The four-year war that ended in September 1922 saw Turkey securing the withdrawal of French and Italian forces and defeating the occupying Greek military.
The resulting international peace treaty signed in Lausanne, Switzerland on July 24, 1923 was the first post-World War I peace agreement not imposed on the defeated powers.
During the Independence War, Ankara in the center of Anatolia acted as the capital of the nationalists. The Turkish Parliament was founded in 1920, but the form of government was still not decided. The Ottoman capital Istanbul still had a sultan seated on his throne.
The new members of Parliament formed after the conclusion of the war decided on Oct. 13, 1923 that the capital of the country would from now on be Ankara. Until then, the acting head of government in Ankara was Atatürk as the parliamentary speaker.
On Oct. 27, 1923, members of the government resigned and Parliament failed to agree on a new one that could secure approval.

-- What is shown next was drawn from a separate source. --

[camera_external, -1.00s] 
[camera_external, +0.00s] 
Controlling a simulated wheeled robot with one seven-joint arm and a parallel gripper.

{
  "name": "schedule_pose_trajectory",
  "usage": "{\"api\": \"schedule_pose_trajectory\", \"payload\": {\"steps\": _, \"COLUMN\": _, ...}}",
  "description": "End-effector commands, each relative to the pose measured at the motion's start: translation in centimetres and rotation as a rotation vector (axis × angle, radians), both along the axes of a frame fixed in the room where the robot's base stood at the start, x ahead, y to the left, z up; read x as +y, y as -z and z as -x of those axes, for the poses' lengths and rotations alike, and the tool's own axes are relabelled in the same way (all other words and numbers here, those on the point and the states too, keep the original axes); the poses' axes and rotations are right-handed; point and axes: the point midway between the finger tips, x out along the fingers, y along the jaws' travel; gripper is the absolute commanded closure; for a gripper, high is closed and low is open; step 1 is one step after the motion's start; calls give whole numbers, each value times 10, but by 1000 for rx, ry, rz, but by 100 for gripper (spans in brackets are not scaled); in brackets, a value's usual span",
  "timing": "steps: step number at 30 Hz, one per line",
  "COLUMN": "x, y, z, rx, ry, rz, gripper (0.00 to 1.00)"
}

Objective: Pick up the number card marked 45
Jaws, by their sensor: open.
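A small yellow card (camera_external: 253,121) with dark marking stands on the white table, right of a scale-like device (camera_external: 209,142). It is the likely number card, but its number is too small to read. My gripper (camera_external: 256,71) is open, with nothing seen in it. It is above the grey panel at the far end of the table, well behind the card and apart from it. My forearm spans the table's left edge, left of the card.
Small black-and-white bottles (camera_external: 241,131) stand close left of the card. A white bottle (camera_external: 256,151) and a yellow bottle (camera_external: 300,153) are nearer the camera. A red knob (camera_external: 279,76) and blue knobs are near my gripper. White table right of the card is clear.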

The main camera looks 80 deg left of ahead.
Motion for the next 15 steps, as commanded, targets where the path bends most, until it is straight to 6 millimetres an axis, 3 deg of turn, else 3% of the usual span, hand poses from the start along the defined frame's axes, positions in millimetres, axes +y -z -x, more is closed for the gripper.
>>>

Atatürk, in his book "Speech," later recalled that on the night of Oct. 28 he and some of his closest associates decided to propose the establishment of the Republic the next day.
He, together with İsmet Pasha, who would later become İsmet İnönü, wrote the legislation that was accepted by the assembly 158 to none. The establishment of the Republic meant the end of the six-century-old Ottoman Empire.
VISION 2023
The current government led by President Recep Tayyip Erdoğan has laid out a road map - Vision 2023 - that aims to transform the country into one of the largest 10 economies in the world by the centenary of the Republic.
The founding system of government was a parliamentary one. Last year's referendum transformed the country into a presidential system with a strong executive supported by an active legislative body.
The transformation of the bureaucracy into a more streamlined hierarchy with parallel reforms in almost all sections of the state to bring it into the information age will allow the efficient utilization of resources to ensure targets are achieved by 2023.
Megaprojects in infrastructure, including the Istanbul airport inaugurated today, which will be the world's largest when completed, aim to support the planned transformation of the economy.